Gold Investments Market Update - Global Economic Crisis and Competitive Currency Devaluations to See Gold Remain Go To Investment in 2009
-- Posted Monday, 22 December 2008 | | Source: GoldSeek.com
Gold rose 2% last week (and silver 6%) for the third week of rising prices. Continuing safe haven demand for gold seems to be driving the market as gold has rallied again at the start of this week with the dollar only slightly lower and oil prices only slightly higher.
With the Christmas season upon us and trading volumes set to fall, markets may remain directionless and range bound until early in the New Year. Although the Christmas season and last few days of December has seen some nice gains in the gold market in recent years.
Even the most optimistic commentators are realizing that the financial and economic crisis looks set to deepen in the first few months of 2009 which should see a continuation of the weakness in stock markets and gold remaining firm, as seen in recent months.
Unprecedented zero interest policies, massive fiscal stimulus packages, massive money printing and competitive currency devaluations on an international scale will see gold again become the go to investment in 2009
Ben Bernanke is like a central bank Santa riding on his monetary sleigh showering the US financial system and economy with billions of dollars in an increasingly desperate effort to prevent a deflationary economic crash. While we all hope he is successful, economic and monetary history is not on his side and the extent of the money creation is likely to lead to significant stagflation and hyperinflation in the coming years.
Gold looks set to finish the year higher (up 4.57% - see table) which will be a very impressive given the carnage seen in the deflationary meltdown seen in investment markets in the second half of 2008.
Global Economic Crisis and Competitive Currency Devaluations to See Gold Remain Go To Investment in 2009
The sharp decline seen in the dollar in the last month ( US Dollar Index was down 2.43% last week and 10% in less than a month despite a sharp retracement towards the end of the week) is leading to concerns of a disorderly run on the dollar as the creditors of the world’s largest debtor nation get worried about their US dollar denominated assets and need their own currency reserves to help protect and stimulate their own struggling economies.

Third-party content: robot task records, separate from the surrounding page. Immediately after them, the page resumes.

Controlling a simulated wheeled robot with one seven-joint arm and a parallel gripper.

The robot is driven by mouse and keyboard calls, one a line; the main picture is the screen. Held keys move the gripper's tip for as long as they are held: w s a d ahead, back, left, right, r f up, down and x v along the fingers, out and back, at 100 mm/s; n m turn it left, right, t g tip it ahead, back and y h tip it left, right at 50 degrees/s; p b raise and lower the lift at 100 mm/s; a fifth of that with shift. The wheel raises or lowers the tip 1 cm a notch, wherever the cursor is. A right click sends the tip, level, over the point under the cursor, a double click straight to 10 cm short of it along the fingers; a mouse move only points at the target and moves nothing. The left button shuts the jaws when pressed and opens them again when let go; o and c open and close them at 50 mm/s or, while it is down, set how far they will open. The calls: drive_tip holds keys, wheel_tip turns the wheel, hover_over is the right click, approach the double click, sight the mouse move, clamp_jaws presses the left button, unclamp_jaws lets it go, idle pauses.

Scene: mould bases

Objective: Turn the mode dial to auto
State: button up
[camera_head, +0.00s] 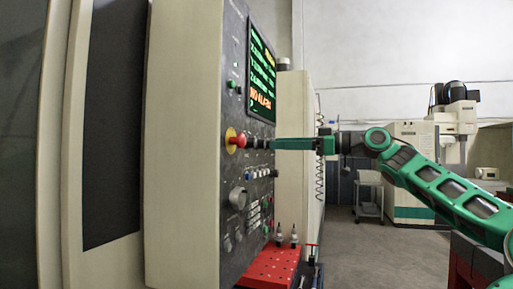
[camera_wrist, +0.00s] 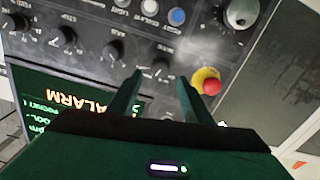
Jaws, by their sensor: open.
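A row of dark dials sits under the screen on the machine's control panel. One dial (camera_wrist: 160,68) of this row shows between my fingertips in the wrist view, with white marks around it; I cannot read its label or setting. Another dial (camera_wrist: 113,50) is to its left. My gripper (camera_wrist: 160,76) is open, one finger on each side of the dial nearest the red button. In the head view my gripper (camera_head: 274,144) points left at the panel, its tips close to the dial row. I cannot tell whether the fingers touch the dial.
A red emergency button on a yellow base (camera_head: 236,140) stands out close beside my fingers; it also shows in the wrist view (camera_wrist: 208,82). The screen (camera_head: 262,75) shows an alarm text. A large knob (camera_head: 238,198) sits lower. A red tray (camera_head: 270,268) with tool holders is below.

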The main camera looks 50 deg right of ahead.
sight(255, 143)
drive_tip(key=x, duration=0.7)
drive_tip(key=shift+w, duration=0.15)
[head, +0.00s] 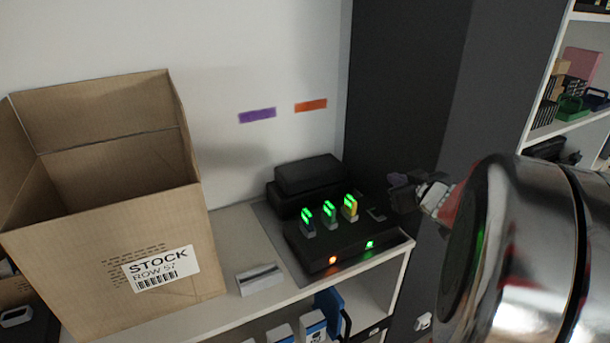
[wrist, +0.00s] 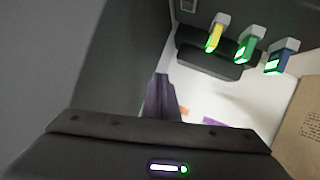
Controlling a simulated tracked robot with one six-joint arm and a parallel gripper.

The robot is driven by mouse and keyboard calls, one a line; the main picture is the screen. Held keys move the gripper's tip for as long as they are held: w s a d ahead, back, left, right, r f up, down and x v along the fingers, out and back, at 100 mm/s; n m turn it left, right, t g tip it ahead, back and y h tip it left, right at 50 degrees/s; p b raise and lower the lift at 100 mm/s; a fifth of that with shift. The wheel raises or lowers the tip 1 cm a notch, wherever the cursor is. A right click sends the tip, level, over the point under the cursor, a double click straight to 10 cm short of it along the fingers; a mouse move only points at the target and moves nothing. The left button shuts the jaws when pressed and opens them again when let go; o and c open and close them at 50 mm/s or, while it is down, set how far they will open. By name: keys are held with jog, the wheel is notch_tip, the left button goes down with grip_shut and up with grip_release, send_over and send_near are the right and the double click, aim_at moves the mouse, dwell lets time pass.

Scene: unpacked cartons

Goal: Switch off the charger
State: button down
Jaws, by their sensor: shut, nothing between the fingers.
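The charger (head: 320,250) is a low dark box on the white shelf. Three upright pieces stand in its top with lit green faces: a blue one (head: 307,222), a green one (head: 329,214) and a yellow one (head: 350,207). A small grey piece (head: 376,214) sits at the right end of its top. An orange light (head: 333,260) and a green light (head: 369,244) glow on its front. My gripper (head: 402,192) is shut and empty, above and right of the charger, apart from it. In the wrist view my shut fingers (wrist: 163,98) point past the lit pieces.
An open carton (head: 110,230) marked STOCK stands left of the charger. A small pale block (head: 260,279) lies between them. A black case (head: 308,174) stands behind the charger. A dark panel (head: 400,90) rises at the right. Purple (head: 257,115) and orange (head: 310,105) strips mark the wall.

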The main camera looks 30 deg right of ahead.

A prime distinction between the 1930’s deflation and Great Depression was that the US was the world’s largest creditor nation and the dollar was backed by gold. Thus the US dollar strengthened in value as everything deflated in value versus it. Gold was even stronger as Roosevelt devalued the dollar by 60% and revalued gold by 60% from $22/oz to $35/oz in 1933.
Today, the US is the largest debtor nation the world has ever seen and the levels of debt are increasing dramatically. And the US dollar is now a fiat paper currency, only backed by the “good faith and credit” of the US government.
It would not require significant selling by the Chinese, Japanese, Russian or OPEC nations to create a run on the dollar and sharp move upwards in long term interest rates (as US government bonds are sold) rather only a sharp reduction in their purchases of US debt instruments. This possibility is looking more probable and could see President elect Obama facing a monetary crisis in his first term.
Especially as the economic meltdown is leading to the US’ creditor nations having their own domestic financial and economic crisis to deal with. A sharp decline in the dollar will likely see other nations devaluing their currencies in competitive currency devaluations which would see the value of all currencies decline relative to gold. Competitive currency devaluations are already taking place in many countries internationally including in Japan (just last week Japanese Finance Minister Shoichi Nakagawa signaled Japan is ready to sell yen in order to artificially manipulate a weaker currency), Russia and China.